* BEGIN DATA BLOCK *

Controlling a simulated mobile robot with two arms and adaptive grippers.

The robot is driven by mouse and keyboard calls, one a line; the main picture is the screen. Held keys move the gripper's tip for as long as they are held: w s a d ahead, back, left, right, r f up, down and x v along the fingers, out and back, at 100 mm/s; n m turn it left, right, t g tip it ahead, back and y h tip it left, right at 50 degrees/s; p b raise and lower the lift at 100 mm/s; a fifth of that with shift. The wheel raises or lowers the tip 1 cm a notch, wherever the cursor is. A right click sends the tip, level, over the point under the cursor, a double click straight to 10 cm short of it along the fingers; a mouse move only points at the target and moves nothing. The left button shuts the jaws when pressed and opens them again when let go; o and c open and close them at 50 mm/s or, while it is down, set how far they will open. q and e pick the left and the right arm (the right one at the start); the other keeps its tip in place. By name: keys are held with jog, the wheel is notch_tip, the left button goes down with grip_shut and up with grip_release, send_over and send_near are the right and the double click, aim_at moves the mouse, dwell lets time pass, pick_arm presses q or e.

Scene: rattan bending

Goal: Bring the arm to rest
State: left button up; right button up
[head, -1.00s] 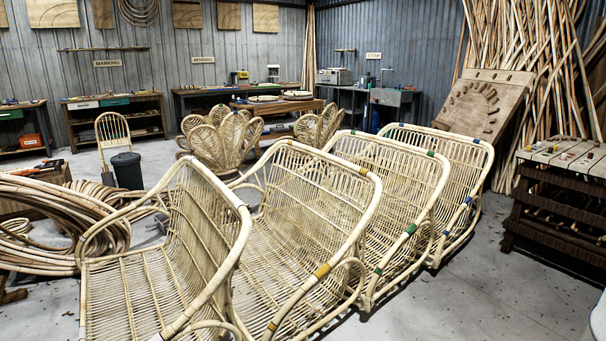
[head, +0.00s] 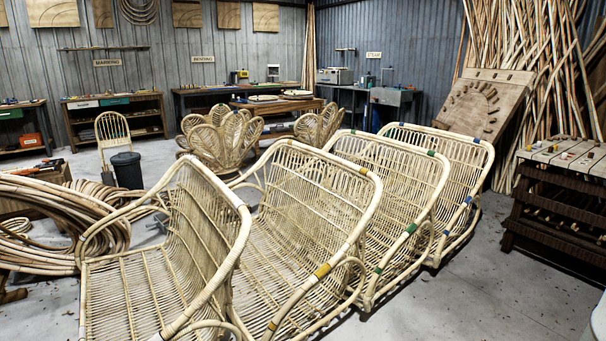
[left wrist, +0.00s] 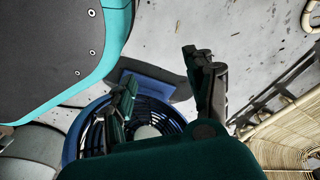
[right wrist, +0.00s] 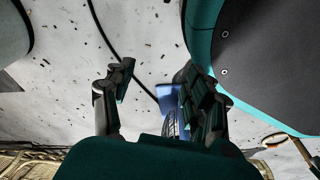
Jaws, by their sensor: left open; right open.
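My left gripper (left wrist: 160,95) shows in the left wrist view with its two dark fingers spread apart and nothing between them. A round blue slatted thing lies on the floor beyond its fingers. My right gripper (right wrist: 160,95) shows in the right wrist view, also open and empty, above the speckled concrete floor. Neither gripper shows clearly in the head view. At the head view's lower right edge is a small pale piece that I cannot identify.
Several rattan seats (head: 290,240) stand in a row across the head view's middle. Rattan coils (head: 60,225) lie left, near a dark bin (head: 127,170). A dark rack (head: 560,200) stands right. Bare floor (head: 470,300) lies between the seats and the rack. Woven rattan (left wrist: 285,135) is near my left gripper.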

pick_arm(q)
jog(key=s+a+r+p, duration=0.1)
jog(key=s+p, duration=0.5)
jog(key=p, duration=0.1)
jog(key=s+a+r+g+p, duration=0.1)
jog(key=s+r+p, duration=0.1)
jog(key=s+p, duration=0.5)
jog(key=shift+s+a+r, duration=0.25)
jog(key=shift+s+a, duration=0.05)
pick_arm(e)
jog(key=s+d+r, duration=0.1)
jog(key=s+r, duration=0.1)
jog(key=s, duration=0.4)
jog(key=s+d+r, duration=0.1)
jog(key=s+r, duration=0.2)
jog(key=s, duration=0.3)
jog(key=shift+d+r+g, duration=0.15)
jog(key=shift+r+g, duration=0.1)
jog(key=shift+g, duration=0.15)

* END DATA BLOCK *

Your job is to reproduce the lines from the one with "[head, -1.00s]" through the one with "[right wrist, +0.00s]", both kept, exactly as they are. Leave out the pictures.

SOLUTION.
[head, -1.00s] 
[head, +0.00s] 
[left wrist, +0.00s] 
[right wrist, +0.00s] 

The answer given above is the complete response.